### A run of records
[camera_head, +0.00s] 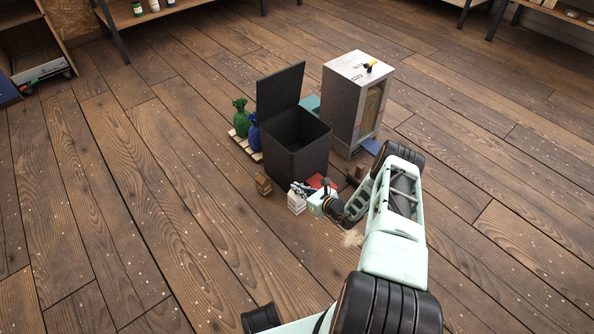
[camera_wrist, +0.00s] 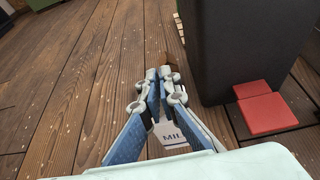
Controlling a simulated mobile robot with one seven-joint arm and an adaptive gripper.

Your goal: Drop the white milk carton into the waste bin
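The white milk carton (camera_head: 297,203) is low by the floor in front of the waste bin, upright or nearly so. My gripper (camera_head: 302,188) is right at its top. In the wrist view the carton (camera_wrist: 171,134) shows its "MIL" lettering between the blue-padded fingers (camera_wrist: 161,80), which hide its sides. The fingertips look close together, but I cannot tell whether the pads press on the carton. The black waste bin (camera_head: 293,160) stands just behind, its lid up and its top open. Its dark side (camera_wrist: 240,50) fills the upper right of the wrist view.
A small brown carton (camera_head: 263,184) stands left of the milk carton. Red flat items (camera_head: 317,181) lie at the bin's foot. A grey cabinet (camera_head: 343,100) stands right. Floor at left is clear.

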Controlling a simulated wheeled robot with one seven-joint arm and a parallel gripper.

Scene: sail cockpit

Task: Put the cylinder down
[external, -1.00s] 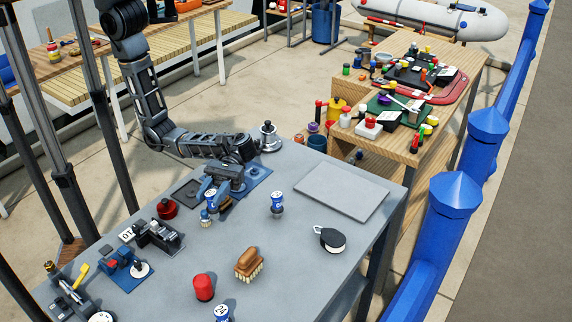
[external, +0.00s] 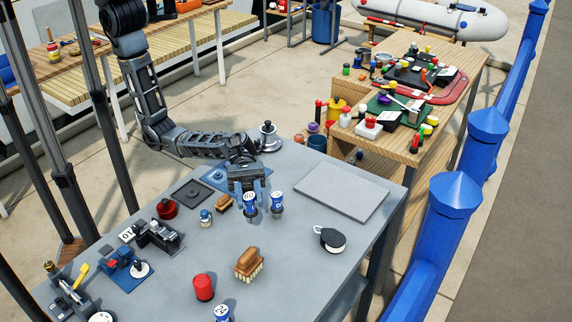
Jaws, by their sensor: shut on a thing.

### Task requirements
Repeat the data exactly, excluding the pictures.

### Written solution
[camera_head, +0.00s] 
[camera_wrist, +0.00s] 
Controlling a simulated mobile robot with one seven-joint arm and an adaptive gripper.

Your goal: Drop the white milk carton into the waste bin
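The white milk carton (camera_head: 297,203) is low by the floor in front of the waste bin, upright or nearly so. My gripper (camera_head: 302,188) is right at its top. In the wrist view the carton (camera_wrist: 171,134) shows its "MIL" lettering between the blue-padded fingers (camera_wrist: 161,80), which hide its sides. The fingertips look close together, but I cannot tell whether the pads press on the carton. The black waste bin (camera_head: 293,160) stands just behind, its lid up and its top open. Its dark side (camera_wrist: 240,50) fills the upper right of the wrist view.
A small brown carton (camera_head: 263,184) stands left of the milk carton. Red flat items (camera_head: 317,181) lie at the bin's foot. A grey cabinet (camera_head: 343,100) stands right. Floor at left is clear.

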Controlling a simulated wheeled robot with one seven-joint arm and a parallel gripper.

Scene: sail cockpit

Task: Put the cylinder down
[external, -1.00s] 
[external, +0.00s] 
Jaws, by their sensor: shut on a thing.

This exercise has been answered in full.